Tour : les sprints sont-ils voués à disparaître ?
MARCO BERTORELLO / AFP
Le Norvégien Jonas Abrahamsen (à gauche)
s’est imposé hier, lors de la 11e étape du Tour.
Victimes des puncheurs et du spectacle, les bolides de la dernière ligne droite voient fondre leur terrain d’expression.
Jean-Julien Ezvan - Envoyé spécial à Toulouse
17 Jul 2025 - Le Figaro
Ils sont en train de scier la branche sur laquelle ils sont assis », a déploré Thierry Gouvenou, le directeur sportif du Tour de France, en reprochant aux équipes de sprinters d’avoir chloroformé la 8e étape arrivant à Laval le 12 juillet pour laisser filer une étape soporifique, ligotée. Un travelling lent, loin de l’intensité déployée par les puncheurs, nouvelles stars du peloton (Pogacar, van der Poel, Van Aert et compagnie) qui n’hésitent jamais à mettre les doigts dans la prise pour se lancer à l’assaut des difficultés, tremplins spectaculaires jetés sous leurs roues pour fouetter la course, éparpiller les candidats, faire battre à tout rompre les pulsations de l’épreuve. Comme à Rouen, à Vire ou à Toulouse avec la côte de Pech David (800 m à 12,4 %), ce mercredi à l’assaut d’un mur taillé pour des adeptes de l’escalade.
Des obstacles semés comme autant de cauchemars pour les sprinters aux grosses cuisses, habitués à débouler à 70 km/h, à frôler les barrières. Horde sauvage lancée naseaux fumants. Les hommes-fusées coiffés de leurs casques de gladiateurs ont, sur le Tour comme ailleurs, connu leur heure de gloire dans le sillage de Freddy Maertens, Mario Cipollini, Marcel Kittel ou Mark Cavendish. Avant de souffrir. Victimes des ingrédients qui ont fait leur succès, des aménagements routiers qui tendent de véritables pièges, des chutes qui émaillent les explications finales, émeuvent et tournent en boucle sur la toile. Et des retransmissions des étapes en intégralité depuis 2017.

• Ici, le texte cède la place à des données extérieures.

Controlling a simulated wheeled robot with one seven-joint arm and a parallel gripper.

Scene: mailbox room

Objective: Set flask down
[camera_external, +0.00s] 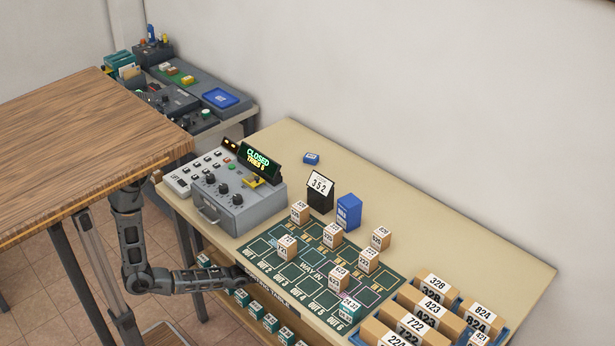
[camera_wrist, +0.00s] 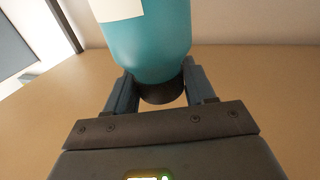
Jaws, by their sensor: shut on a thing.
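A teal flask (camera_wrist: 150,40) with a white label and a dark end (camera_wrist: 162,92) fills the upper middle of the wrist view. My gripper (camera_wrist: 158,88) is shut on it, with one finger on each side near the dark end. The flask's top is cut off by the picture edge. A plain tan surface (camera_wrist: 250,75) lies behind and around it; I cannot tell whether the flask touches it. In the external view my gripper (camera_external: 238,272) is at the table's front edge, beside the lower shelf. The flask cannot be made out there.
The tan table (camera_external: 450,240) carries a grey control box (camera_external: 237,205), a dark green mat (camera_external: 280,260) with several small boxes, a blue carton (camera_external: 348,212) and trays of parcels (camera_external: 425,310). Several teal items (camera_external: 272,322) line the shelf below. A wooden table (camera_external: 90,145) stands left.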

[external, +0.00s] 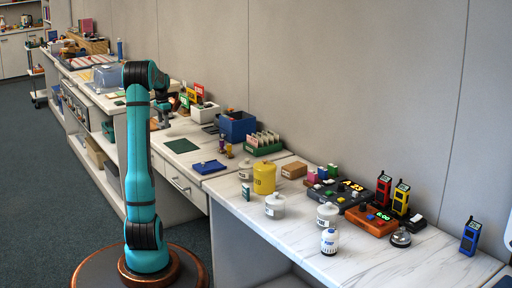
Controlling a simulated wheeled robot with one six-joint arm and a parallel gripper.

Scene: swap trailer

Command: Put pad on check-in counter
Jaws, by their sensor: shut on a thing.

« Un minimum de spectacle »
Thierry Gouvenou, directeur du Tour de France, détaille : « C’est né du constat de l’année 2024. On a eu huit ou neuf sprints massifs, les équipes de sprinters cadenassent tellement la course qu’il n’y a pas ou peu de possibilités de s’échapper. Pour nous, ce n’est pas acceptable, plusieurs étapes où il y a zéro échappée. Donc, on a rééquilibré le parcours cette année, et on aura au maximum cinq sprints, peutêtre six. Je ne suis pas contre le fait qu’il y ait des arrivées avec un sprint massif, mais on ne peut pas leur donner la part belle s’il ne se passe rien. Soit c’est parce qu’il y a trop d’équipes sélectionnées d’office, soit c’est une nouvelle façon de courir, mais s’ils courent comme ça, on mettra moins de sprints. Notre ambition, c’est de nous adapter à la tactique des courses pour avoir un minimum de spectacle, même si je comprends qu’il faut des moments un peu moins durs. »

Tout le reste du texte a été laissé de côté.